MP : Comment avez-vous trouvé votre voix ? Est-ce qu’elle a toujours été présente ? Est-ce que vous devez la nuancer, l’exagérer ?
BA : Quand j’avais 10-11 ans, je chantais dans les Choeurs de la 9ème Symphonie avec une petite voix perchée. Puis vers 17 ans, elle a commencé à tomber plus bas, même si elle ne ressemblait pas encore totalement à celle d’aujourd’hui car ce sont les années qui la forgent. Du fait de l’emploi et de la gravité de ma voix, j’ai fait beaucoup de spectacles et de festivals. Quand on joue en festival, il faut porter la voix, sans crier, c’est une technique basée sur la respiration, la décontraction. La voix passe où elle veut, même sans micro. Il faut suivre notre voix. Le micro a cassé beaucoup de choses même si on en a besoin. Il est là pour transmettre ce qu’on lui donne en sensibilité, en douceur comme en violence, mais ce n’est le micro qui vous donne le talent. D’ailleurs, ce n’est pas non plus en sortant d’une école que l’on a du talent, c’est ce que la vie vous a appris qui fait en sorte que vous avez de quoi nourrir les personnages à interpréter.
MP : Est-ce que l’on reconnaît votre voix dans la vie quotidienne ?
BA : Très souvent dans les magasins, lorsque je demande quelque chose, l’oeil du vendeur ou de la vendeuse se fixe sur vous et vous regarde. Pendant quelques secondes, il ne se passe rien, et, à ce moment, je sais que j’ai été reconnu. La voix est affective, comme j’ai pu le dire précédemment. Ma voix étant grave et souriante, peut-être qu’elle passe mieux. Certains me disent que j’ai bercé leur enfance, c’est le plus beau compliment que l’on peut recevoir. Notre métier de comédien, c’est d’apporter du plaisir avant tout !
MP : Comment devient-on la voix française de Morgan Freeman ?
BA : C’était dans les années 70. La Warner, je crois, avait décidé de faire passer des auditions concernant un grand film avec Morgan Freeman. J’ai été contacté par une société de doublage pour faire un essai. Nous étions plusieurs, et le choix s’est porté sur moi. Je suis devenu sa voix officielle assez vite. En tout, J’ai doublé une quarantaine de films avec Morgan Freeman. Il y en a quatre ou cinq que je n’ai pas fait dont Invictus de Clint Eastwood. Je le regrette car le personnage, Nelson Mandela, est absolument magnifique. Je n’ai pas doublé ce film car il fallait que, étant donné que les personnages sont africains, avoir une musicalité dans la voix un peu africaine que je n’ai pas. C’est une raison artistique qui est tout à fait juste.
MP : D’ailleurs, certains l’apprendront dans cette interview, vous n’êtes pas un comédien noir comme Morgan Freeman.
BA : Oui c’est vrai, j’ai d’ailleurs une anecdote à ce sujet.
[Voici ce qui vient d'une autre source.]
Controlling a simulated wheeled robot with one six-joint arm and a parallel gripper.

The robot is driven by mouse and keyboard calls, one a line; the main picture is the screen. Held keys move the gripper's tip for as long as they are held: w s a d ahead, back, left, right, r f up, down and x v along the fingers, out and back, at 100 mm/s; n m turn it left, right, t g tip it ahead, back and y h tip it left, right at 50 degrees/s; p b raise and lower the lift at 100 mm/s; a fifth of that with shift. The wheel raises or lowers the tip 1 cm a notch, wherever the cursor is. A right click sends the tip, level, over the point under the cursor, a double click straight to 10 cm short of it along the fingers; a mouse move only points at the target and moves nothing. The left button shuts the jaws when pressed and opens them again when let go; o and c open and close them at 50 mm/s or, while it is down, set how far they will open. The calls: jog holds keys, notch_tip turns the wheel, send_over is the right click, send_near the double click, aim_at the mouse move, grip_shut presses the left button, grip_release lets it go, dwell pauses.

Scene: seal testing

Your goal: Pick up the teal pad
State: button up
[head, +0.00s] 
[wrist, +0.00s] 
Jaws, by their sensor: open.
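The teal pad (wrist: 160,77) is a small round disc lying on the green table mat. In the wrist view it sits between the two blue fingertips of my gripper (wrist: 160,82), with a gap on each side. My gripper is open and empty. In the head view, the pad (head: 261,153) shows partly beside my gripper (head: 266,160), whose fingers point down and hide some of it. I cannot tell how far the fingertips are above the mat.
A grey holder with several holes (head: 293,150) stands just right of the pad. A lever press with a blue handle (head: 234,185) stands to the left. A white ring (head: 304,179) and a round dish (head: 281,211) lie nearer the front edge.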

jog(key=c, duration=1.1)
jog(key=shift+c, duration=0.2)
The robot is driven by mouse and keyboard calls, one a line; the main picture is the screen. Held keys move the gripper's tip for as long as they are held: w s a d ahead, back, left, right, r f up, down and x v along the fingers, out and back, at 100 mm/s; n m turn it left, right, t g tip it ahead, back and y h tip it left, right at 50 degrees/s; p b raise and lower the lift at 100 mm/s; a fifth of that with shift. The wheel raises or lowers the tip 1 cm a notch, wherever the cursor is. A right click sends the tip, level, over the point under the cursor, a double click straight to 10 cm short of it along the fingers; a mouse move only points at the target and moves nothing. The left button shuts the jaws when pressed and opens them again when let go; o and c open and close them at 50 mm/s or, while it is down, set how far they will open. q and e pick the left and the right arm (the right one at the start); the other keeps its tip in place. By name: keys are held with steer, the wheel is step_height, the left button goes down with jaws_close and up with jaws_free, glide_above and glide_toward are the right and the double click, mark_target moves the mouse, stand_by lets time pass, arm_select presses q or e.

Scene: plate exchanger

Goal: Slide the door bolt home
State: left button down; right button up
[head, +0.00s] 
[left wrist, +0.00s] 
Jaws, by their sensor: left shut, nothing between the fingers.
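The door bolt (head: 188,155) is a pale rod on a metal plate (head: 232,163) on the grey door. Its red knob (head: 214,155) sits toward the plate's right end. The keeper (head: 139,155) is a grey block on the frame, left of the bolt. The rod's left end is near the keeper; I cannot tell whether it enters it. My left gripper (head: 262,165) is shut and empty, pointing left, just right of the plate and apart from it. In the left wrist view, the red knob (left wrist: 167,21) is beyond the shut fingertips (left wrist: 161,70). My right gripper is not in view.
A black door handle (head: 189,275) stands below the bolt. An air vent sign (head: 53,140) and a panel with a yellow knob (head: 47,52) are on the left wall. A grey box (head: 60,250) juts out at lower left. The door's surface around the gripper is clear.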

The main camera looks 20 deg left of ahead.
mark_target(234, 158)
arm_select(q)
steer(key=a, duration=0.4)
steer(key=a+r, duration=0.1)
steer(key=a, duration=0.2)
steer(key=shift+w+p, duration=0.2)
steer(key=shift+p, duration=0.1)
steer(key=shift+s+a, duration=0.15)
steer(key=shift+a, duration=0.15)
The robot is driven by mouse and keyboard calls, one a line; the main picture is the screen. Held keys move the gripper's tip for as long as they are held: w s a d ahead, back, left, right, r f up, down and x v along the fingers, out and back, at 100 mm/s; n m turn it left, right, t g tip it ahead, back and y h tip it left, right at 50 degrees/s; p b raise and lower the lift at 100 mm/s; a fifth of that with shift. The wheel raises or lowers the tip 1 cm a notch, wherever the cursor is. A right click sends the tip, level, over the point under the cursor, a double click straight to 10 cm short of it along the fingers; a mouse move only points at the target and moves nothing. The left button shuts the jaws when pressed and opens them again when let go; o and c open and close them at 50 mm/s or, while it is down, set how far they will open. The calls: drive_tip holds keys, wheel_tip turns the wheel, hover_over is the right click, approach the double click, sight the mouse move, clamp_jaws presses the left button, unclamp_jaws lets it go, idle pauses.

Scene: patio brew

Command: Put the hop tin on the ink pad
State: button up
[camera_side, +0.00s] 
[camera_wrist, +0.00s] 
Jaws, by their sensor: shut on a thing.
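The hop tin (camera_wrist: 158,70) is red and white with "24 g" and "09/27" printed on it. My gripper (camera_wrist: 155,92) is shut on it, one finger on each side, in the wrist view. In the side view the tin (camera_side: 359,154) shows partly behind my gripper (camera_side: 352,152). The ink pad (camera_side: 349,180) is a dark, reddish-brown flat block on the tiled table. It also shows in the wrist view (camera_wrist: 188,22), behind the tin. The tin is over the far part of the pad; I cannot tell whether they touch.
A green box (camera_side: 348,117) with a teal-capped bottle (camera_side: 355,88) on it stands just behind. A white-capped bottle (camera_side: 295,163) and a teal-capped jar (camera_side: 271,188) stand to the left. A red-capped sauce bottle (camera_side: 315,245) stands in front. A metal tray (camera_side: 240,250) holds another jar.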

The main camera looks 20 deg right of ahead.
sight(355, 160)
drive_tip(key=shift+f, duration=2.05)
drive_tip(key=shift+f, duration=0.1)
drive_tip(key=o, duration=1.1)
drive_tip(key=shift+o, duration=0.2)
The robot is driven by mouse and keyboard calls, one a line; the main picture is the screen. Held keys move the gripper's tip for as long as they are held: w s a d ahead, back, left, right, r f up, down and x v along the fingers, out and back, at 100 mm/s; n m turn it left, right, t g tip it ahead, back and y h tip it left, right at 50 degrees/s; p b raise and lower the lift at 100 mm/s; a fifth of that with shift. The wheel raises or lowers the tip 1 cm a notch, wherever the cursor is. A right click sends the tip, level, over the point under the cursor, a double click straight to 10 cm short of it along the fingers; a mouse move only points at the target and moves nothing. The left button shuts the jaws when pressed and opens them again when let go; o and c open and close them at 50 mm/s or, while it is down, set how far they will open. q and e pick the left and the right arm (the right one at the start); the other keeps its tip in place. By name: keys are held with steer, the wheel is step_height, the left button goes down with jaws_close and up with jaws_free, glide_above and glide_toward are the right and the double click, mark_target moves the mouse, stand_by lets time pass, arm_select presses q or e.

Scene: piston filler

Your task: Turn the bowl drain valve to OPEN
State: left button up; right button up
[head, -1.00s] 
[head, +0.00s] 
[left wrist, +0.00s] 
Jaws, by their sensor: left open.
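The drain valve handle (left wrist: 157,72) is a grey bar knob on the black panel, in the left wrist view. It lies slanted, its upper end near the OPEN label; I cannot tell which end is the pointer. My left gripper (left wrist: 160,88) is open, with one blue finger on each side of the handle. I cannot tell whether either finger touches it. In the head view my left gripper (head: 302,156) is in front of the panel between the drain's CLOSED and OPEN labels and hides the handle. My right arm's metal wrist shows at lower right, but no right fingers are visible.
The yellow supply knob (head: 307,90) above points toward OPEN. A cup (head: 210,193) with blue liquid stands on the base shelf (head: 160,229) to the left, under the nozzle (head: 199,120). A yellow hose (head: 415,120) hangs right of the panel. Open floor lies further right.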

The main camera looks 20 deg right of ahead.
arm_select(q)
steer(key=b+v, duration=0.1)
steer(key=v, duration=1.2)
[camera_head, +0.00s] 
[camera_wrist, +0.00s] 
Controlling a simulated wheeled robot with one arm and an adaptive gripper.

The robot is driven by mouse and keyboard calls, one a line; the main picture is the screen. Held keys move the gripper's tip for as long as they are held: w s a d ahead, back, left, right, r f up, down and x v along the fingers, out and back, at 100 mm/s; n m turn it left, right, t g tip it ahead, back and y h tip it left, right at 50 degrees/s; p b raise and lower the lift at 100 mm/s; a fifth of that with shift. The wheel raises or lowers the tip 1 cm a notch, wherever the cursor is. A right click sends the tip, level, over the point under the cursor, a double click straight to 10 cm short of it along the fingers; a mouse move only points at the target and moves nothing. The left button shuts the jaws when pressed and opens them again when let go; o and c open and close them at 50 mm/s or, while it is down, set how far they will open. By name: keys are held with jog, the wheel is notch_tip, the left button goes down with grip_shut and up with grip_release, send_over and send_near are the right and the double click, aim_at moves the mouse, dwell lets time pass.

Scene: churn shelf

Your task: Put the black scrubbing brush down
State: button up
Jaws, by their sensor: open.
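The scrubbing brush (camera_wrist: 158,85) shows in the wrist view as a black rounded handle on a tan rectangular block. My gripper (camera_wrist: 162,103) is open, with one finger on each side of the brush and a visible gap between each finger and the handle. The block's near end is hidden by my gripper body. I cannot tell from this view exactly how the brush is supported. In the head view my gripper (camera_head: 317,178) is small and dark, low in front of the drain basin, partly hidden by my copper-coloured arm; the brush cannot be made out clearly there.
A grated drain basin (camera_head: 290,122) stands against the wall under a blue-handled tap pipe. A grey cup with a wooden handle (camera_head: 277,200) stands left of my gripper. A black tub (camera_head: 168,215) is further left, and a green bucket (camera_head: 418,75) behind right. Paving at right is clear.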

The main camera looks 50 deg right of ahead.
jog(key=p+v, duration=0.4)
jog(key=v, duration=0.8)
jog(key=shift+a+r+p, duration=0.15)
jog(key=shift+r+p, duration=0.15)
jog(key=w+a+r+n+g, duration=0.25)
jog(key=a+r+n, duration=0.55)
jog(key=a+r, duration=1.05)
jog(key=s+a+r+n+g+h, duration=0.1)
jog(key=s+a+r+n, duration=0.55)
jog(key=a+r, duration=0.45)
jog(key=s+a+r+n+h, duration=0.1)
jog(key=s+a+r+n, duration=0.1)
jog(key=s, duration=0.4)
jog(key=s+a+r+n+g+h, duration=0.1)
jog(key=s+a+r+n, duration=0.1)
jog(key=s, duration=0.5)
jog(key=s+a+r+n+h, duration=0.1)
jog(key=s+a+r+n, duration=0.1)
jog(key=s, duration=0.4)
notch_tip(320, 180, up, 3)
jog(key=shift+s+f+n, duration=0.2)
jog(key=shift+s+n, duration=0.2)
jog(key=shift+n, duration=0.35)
La première fois où j’ai été convoqué pour passer des essais pour faire la voix de Morgan Freeman, j’attendais dans un studio que je connaissais, j’étais quelque peu pressé. Et puis, je vois une femme passer plusieurs fois, puis lancer agacée : « où est mon comédien ? ». Au bout d’un moment, je lui explique qu’elle me cherche peut-être car étant convoqué pour un essai. Elle me regarde alors et me dit : « mais vous n’êtes pas noir ?! ».
MP : Est-ce qu’il n’est pas trop difficile de vivre dans »l’ombre » de Morgan Freeman ?
BA : Je trouve que cela n’a pas d’importance. Tout d’abord, doubler un comédien de cet ordre, je pense que d’autres camarades qui doublent également de grandes vedettes seraient d’accord avec moi, l’importance ce n’est pas de prendre leur place. Nous sommes là pour les servir, traduire dans une autre langue ce qu’ils ont éprouvé en tournant. Notre travail c’est cela, il faut donc faire preuve d’humilité.
MP : Dans quel film avez-vous préféré doubler Morgan Freeman ?
Dans Les Evadés. Parce qu’il y a à la fois le côté narratif, avec le personnage qui raconte ce qu’il a vécu, et de l’autre, l’acteur qui joue ce qu’il a vécu, ce sont deux facettes tout à fait différentes. Et puis le film en lui même est tout simplement magnifique.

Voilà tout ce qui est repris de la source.